Дальнейшие события служат отличной иллюстрацией противоречия между стратегией и тактикой, которое вскрывается нередко – и может расстроить самые прекрасные планы. Предотвратить такие противоречия не может ничто, кроме предвидения и талантливого командования, потому что, хотя логика стратегии и тактики вполне одинакова, уровень действия там совершенно различен и подвержен всевозможным влияниям, включая расходящиеся друг с другом наклонности людей.

Прежде всего Роман пришёл туда, чтобы обеспечить безопасность жителей и подданных империи от набегов туркоман и не допустить оставления новых участков обрабатываемой налогооблагаемой земли – а значительная её часть была уже оставлена.

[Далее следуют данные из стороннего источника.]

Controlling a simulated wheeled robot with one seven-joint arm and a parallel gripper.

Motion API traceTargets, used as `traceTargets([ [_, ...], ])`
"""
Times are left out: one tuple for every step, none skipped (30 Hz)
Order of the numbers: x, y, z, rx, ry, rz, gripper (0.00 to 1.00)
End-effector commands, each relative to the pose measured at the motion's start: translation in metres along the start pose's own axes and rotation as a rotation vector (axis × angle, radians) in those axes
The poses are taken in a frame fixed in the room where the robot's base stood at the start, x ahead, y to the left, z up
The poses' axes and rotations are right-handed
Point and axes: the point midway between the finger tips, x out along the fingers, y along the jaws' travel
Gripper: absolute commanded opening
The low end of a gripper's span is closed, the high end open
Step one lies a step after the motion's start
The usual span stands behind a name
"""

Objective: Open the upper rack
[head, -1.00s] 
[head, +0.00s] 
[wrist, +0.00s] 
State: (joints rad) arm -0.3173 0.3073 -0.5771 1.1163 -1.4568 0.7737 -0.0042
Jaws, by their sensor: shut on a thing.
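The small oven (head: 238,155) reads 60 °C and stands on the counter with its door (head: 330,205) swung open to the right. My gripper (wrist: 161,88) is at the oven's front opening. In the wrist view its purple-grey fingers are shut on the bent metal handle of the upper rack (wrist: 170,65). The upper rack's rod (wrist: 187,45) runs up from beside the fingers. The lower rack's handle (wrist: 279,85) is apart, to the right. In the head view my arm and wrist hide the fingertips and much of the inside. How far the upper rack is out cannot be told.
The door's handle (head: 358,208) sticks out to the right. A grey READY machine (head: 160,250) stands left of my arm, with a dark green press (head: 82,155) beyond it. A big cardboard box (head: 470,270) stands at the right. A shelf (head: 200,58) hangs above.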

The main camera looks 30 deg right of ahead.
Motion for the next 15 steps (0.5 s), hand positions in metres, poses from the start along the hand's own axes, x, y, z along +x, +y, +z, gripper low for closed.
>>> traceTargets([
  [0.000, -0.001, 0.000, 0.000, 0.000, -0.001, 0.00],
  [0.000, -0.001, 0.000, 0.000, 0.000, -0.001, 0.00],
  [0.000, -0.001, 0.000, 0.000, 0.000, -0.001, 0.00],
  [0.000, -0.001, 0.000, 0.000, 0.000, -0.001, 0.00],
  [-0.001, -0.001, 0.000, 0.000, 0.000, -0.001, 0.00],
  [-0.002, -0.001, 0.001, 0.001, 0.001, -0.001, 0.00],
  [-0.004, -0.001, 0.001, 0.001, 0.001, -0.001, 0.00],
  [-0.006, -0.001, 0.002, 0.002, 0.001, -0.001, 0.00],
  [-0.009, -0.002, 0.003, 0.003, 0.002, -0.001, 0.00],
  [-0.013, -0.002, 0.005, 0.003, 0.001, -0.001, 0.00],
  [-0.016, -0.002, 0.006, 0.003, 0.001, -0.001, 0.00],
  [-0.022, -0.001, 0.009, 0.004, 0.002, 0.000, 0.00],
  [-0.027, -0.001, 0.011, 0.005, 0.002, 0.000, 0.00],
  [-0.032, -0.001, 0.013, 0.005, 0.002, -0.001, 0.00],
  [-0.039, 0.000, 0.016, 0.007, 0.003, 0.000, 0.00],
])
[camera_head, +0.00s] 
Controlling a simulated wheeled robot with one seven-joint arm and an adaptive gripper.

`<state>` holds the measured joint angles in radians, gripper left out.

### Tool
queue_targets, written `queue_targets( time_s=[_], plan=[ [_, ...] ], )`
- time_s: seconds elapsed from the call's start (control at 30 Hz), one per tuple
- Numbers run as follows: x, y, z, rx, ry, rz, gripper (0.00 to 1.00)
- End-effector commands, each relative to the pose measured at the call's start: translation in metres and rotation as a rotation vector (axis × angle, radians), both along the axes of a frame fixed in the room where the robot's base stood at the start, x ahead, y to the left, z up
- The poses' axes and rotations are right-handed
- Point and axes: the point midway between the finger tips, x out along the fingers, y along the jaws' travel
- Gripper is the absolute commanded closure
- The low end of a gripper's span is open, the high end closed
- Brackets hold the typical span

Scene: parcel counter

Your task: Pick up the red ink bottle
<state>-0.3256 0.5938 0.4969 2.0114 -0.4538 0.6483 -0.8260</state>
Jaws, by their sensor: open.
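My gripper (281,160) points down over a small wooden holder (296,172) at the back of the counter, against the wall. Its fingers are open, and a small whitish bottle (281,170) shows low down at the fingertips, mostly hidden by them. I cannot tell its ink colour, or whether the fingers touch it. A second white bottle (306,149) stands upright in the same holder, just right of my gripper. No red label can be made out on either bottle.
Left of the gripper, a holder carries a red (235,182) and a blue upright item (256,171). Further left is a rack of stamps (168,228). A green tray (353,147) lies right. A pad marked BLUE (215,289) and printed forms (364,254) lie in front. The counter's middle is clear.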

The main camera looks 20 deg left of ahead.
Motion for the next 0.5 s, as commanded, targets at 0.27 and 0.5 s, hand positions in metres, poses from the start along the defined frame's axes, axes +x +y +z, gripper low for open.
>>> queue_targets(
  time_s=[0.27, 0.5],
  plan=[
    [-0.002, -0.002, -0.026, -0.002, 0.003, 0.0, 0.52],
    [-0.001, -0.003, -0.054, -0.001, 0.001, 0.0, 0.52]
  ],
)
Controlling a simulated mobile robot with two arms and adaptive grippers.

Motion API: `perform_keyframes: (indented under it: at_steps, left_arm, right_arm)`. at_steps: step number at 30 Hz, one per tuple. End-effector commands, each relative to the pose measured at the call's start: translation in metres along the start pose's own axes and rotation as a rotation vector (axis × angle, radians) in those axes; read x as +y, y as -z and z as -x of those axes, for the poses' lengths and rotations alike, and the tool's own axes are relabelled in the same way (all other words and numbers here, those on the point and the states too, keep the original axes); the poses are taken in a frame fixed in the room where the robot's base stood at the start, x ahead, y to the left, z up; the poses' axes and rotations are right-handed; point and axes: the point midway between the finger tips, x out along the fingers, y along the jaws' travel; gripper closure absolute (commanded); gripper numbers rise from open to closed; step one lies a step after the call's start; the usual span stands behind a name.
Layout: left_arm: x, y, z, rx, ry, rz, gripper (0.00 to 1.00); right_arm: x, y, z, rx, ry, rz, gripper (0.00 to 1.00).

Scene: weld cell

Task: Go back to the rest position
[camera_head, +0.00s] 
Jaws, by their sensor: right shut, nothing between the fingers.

Такова была его стратегическая цель. Но хотя 40 000 бойцов предположительно должны были нести с собой запас еды на шестьдесят дней, сами они грабили многострадальное население этой области, значительную или большую часть которого составляли армяне с собственным национальным самоотождествлением и обычаями, и даже императорские телохранители-«немицы» (то есть «немцы») присоединялись к этому, к его неудовольствию, – он, как сообщается, отослал их прочь, сам оставшись под значительно меньшей личной охраной, что оказалось роковой ошибкой. Вместо того чтобы принести уверенность и безопасность имперским налогоплательщикам силами своих 40 000 воинов, экспедиция, по-видимому, только усугубила неприязнь местных жителей по отношению к империи: многочисленное христианское население окрестностей озера Ван оставалось покорным при сельджукском правлении, не испытывая никакой ностальгии по византийской власти.

Единственная цель, достойная дорогостоящей армии (возможно, половину её составляли иностранные наёмники: огузские и печенежские конные лучники, норманнская тяжёлая конница, варяжская гвардия и армянская пехота), заключалась в стратегическом нападении с целью завоевания Ирана, но ни один источник не даёт намёков на то, что Роман когда-нибудь задумывался о столь масштабной задаче. Что же касается ограниченных целей, которые он действительно перед собою ставил, то для их достижения, возможно, хватило бы 4000 хороших воинов – конечно, в том случае, если бы сельджукский султан Алп Арслан не принял глупого решения сосредоточить свои основные силы в этой глубинке, чтобы отразить ограниченную атаку. Но всё обернулось совсем иначе, когда маршем выступили 40 000 воинов: игнорировать их было нельзя. Похоже, Алп Арслан готовил широкомасштабное нападение на Фатимидов, когда до него дошла весть о том, что огромное византийское войско проходит маршем по горам нынешней северо-восточной Турции.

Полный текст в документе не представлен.